__SHORT TASK__. Return all of the lines below exactly as they are.

__DATA PROVIDED__.

----------------

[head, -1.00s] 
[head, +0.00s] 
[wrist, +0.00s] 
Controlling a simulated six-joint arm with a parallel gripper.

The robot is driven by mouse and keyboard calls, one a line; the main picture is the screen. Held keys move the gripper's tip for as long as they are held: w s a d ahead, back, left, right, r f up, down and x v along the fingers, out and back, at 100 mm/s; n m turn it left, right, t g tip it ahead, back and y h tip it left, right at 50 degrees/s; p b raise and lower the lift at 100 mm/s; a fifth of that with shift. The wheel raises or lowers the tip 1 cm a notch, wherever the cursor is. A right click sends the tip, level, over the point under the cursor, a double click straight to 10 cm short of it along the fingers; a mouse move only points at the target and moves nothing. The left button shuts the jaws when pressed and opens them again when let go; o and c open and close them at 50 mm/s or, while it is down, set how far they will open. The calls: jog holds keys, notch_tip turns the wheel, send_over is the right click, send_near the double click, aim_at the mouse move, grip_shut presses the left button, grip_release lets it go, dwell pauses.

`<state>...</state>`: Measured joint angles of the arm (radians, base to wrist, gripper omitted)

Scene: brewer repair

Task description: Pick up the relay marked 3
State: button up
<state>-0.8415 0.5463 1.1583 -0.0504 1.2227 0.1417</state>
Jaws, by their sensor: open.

----------------

__EXERCISE ANSWER__.
[head, -1.00s] 
[head, +0.00s] 
[wrist, +0.00s] 
Controlling a simulated six-joint arm with a parallel gripper.

The robot is driven by mouse and keyboard calls, one a line; the main picture is the screen. Held keys move the gripper's tip for as long as they are held: w s a d ahead, back, left, right, r f up, down and x v along the fingers, out and back, at 100 mm/s; n m turn it left, right, t g tip it ahead, back and y h tip it left, right at 50 degrees/s; p b raise and lower the lift at 100 mm/s; a fifth of that with shift. The wheel raises or lowers the tip 1 cm a notch, wherever the cursor is. A right click sends the tip, level, over the point under the cursor, a double click straight to 10 cm short of it along the fingers; a mouse move only points at the target and moves nothing. The left button shuts the jaws when pressed and opens them again when let go; o and c open and close them at 50 mm/s or, while it is down, set how far they will open. The calls: jog holds keys, notch_tip turns the wheel, send_over is the right click, send_near the double click, aim_at the mouse move, grip_shut presses the left button, grip_release lets it go, dwell pauses.

`<state>...</state>`: Measured joint angles of the arm (radians, base to wrist, gripper omitted)

Scene: brewer repair

Task description: Pick up the relay marked 3
State: button up
<state>-0.8415 0.5463 1.1583 -0.0504 1.2227 0.1417</state>
Jaws, by their sensor: open.

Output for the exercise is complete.